There is still a lot of stone fruit hanging from the trees, if you are lucky enough not to have been hit by a late spring freeze. But truth be told, I’ve had my fill of cobblers and pies (and don’t really race to the sweeter side even at the peak of the season). I am much more likely to turn even the sweetest of produce into something savory given the chance. So ponder this if you will – a nectarine or peach salad, made savory with fresh goat cheese and mint, and…wait for it…tossed with some luscious roasted beets! Trust me, this works.
I won’t take full credit because my pal Cindy dates it back to her Grandpa. Not sure, but I think I have made a few tweaks of my own. I love to drizzle mine with raspberry condimento. If you aren’t familiar with these, they tend to be more flavored (all kinds of fruits), cheaper, and have a higher viscosity than bona fide Balsamico. They are generally made in the traditional manner, but made in the wrong region or matured less than required for official Balsamico designation. Win-win in my books: great flavor and cheaper. And, I like the thickness. All the better to use as a judicious drizzle. The Cheese Lady has an enormous collection of flavors, though apparently in-store only. For online sourcing, I’m a big fan of O&Co.
This dish works on so many levels. The pungent earthiness associated with roasted beets is the perfect foil for the juicy sweetness of nectarines or peaches. The acidity of fresh goat cheese provides a needed contrast to any richness. And lots and lots of fresh mint truly elevate all flavors.
I love the idea of candy cane beets, which have a beautiful red and white stripe when cut into. But I have to say, their pattern is best in slices, not wedges, and their radiance smudges when cooked. There is nothing quite like a garnet-hued beet wedge up against a marigold-tinged nectarine wedge. If you haven’t roasted beets – before or lately – it could not be simpler! Preheat the oven to 400oF. Trim both ends of the beet and wrap each one, individually, in foil. Place on a baking sheet and pop in the oven for 45 to 60 minutes, depending on size. Start testing after 30 minutes, by sliding a knife into the flesh. The knife will slide right out when they are done. Remove from the oven and unwrap, when cool enough to handle. The skin will slide right off. There is zero point in struggling with a peeler in advance – this is much easier and has the added benefit of keeping all the nutrients within.

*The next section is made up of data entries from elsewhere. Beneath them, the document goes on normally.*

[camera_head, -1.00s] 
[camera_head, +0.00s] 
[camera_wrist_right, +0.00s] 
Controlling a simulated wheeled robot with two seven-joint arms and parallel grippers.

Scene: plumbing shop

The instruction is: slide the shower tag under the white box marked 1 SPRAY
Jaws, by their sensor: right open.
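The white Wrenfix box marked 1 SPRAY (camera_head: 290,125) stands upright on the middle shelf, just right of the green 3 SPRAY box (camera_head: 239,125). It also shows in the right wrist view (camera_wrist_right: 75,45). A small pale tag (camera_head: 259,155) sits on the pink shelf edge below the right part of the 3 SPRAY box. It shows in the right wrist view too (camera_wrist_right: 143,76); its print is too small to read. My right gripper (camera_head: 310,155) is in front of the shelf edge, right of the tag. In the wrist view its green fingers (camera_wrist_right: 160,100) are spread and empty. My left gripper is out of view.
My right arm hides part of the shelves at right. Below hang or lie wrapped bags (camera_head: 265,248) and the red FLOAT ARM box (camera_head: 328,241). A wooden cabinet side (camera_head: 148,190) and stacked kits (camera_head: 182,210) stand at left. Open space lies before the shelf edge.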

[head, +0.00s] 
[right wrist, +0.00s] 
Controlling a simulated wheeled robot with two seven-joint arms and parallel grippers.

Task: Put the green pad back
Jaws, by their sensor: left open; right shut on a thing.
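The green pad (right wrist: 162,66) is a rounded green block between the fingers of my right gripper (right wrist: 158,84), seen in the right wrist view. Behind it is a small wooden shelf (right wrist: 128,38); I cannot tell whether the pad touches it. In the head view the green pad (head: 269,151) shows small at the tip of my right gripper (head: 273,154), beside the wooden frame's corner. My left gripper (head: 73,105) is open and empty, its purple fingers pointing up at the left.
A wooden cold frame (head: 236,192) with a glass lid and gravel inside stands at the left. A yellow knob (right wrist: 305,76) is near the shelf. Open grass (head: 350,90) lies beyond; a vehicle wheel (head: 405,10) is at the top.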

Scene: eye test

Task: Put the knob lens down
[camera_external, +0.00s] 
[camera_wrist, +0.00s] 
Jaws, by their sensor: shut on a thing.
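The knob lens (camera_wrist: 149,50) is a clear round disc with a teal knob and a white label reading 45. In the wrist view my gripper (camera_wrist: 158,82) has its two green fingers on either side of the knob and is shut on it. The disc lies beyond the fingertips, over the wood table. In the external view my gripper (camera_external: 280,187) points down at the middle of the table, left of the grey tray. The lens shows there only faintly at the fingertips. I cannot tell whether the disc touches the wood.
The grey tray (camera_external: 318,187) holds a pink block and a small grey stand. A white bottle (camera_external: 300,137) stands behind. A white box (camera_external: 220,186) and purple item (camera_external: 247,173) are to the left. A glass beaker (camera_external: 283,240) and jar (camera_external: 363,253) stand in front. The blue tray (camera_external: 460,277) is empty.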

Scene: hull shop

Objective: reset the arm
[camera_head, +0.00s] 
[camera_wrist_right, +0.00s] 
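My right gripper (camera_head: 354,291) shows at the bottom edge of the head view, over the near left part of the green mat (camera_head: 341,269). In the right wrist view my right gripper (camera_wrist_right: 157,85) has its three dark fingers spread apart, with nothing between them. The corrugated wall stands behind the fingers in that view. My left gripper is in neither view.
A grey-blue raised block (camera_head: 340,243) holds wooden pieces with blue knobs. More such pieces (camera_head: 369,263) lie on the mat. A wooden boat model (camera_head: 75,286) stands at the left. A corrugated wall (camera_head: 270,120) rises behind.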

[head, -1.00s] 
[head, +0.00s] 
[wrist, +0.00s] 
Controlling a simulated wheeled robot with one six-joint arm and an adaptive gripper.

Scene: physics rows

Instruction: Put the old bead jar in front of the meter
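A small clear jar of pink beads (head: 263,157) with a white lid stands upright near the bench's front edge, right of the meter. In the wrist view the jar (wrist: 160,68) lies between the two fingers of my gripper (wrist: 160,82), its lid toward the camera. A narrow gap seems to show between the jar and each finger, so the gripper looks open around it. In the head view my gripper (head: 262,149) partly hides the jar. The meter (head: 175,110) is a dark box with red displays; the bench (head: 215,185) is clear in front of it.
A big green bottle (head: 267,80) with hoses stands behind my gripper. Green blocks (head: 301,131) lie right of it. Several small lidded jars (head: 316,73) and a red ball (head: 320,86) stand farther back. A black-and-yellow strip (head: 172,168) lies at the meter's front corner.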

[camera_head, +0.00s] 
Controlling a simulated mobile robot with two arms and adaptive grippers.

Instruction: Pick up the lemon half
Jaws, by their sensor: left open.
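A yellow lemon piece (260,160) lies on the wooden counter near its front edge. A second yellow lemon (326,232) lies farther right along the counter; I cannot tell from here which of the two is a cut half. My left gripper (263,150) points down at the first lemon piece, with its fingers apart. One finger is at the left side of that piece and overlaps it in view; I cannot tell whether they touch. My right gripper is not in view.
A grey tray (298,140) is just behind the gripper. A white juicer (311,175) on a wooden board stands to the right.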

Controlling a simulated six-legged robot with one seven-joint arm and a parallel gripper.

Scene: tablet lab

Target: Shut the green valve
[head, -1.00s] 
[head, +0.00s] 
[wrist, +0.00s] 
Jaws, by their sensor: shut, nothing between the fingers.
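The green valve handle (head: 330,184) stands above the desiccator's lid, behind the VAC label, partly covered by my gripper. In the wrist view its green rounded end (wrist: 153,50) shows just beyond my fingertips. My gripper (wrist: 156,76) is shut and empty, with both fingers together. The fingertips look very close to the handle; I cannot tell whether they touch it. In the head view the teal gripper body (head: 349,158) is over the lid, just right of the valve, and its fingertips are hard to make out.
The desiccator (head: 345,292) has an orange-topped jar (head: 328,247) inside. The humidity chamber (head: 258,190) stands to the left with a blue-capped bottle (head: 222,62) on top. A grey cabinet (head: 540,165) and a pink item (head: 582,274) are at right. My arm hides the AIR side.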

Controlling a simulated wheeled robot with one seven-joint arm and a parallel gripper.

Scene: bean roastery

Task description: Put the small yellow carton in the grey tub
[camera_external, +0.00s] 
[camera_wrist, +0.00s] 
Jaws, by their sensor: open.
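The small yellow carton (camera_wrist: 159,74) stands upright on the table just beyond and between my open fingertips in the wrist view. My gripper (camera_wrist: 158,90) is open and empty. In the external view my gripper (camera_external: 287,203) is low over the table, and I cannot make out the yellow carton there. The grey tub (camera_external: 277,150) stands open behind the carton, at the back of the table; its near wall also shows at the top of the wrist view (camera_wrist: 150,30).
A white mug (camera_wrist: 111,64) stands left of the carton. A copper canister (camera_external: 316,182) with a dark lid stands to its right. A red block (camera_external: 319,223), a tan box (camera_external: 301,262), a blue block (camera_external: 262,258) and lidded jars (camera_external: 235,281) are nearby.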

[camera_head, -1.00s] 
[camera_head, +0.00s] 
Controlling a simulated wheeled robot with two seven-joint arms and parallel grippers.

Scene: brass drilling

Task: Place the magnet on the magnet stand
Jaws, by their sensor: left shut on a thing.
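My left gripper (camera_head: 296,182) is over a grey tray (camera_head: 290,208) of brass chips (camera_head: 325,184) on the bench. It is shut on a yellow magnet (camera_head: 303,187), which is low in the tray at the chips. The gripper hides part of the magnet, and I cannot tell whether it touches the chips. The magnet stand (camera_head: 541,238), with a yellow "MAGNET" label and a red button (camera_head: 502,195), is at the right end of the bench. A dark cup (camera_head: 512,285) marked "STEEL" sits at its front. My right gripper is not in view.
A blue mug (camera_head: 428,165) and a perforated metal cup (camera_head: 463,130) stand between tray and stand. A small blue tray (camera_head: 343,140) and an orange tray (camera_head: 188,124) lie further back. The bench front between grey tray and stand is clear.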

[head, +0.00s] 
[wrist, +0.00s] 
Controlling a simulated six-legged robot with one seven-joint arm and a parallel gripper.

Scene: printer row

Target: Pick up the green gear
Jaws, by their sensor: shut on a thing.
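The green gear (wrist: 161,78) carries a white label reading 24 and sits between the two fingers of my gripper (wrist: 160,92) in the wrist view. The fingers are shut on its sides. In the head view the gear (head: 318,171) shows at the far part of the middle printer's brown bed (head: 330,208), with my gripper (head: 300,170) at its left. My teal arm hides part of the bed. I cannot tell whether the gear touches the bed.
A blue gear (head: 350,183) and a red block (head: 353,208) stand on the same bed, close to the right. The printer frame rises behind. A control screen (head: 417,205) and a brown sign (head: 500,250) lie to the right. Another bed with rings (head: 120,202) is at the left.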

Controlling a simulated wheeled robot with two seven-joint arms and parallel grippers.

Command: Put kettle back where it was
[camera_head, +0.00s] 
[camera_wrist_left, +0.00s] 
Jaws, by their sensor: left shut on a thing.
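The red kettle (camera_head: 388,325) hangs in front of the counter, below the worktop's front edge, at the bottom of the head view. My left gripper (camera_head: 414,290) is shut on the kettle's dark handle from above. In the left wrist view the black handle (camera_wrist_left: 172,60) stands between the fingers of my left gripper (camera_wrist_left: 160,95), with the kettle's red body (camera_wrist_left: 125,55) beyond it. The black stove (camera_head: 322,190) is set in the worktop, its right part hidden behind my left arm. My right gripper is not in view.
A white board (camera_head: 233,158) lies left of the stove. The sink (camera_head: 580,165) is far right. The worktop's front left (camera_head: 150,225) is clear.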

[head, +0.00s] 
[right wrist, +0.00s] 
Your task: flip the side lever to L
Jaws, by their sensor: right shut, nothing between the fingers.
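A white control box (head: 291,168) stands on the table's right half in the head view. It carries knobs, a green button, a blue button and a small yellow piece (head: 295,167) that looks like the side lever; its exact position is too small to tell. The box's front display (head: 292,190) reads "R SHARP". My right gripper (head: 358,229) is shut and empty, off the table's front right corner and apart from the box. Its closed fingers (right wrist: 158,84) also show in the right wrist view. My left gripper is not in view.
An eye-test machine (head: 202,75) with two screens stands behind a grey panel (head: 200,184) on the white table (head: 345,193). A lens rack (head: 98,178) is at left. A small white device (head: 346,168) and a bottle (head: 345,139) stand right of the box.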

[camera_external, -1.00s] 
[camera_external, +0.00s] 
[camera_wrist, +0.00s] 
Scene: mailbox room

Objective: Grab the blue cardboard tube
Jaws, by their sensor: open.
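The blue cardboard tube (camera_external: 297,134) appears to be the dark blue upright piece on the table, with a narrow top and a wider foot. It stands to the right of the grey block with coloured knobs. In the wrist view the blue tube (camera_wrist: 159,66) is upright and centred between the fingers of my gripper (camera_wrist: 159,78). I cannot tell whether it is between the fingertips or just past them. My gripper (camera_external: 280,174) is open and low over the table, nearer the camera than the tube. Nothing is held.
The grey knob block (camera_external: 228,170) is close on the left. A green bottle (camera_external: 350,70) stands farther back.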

Be warned however, that you can’t tent the whole pan of beets in one big foil envelope. I’m horrified to report that I was beat by beets once before when I tried to, with 35 pounds of beets, short cut the individual wrap. I basically created a big ass beet steamroom, and they got very sweaty and harder still as they shriveled into small rocks. Just something about that individual foil wrap that makes the difference. Sauna 1. Steam 0, if you are keeping score.
*I like to remove the leaves from the stem, stack the leaves, and fold into a tight roll. Snip cross-wise with sharp scissors. You almost can’t have too much mint. Especially if it’s free because you steal it from a neighbor like I do.
Arrange the beets and nectarines or peaches in a serving bowl. I try not to stir too much because the colors will start to bleed.
Crumble the cheese on top.
Drizzle with the raspberry condimento.
Sprinkle the fresh mint on last, just before serving.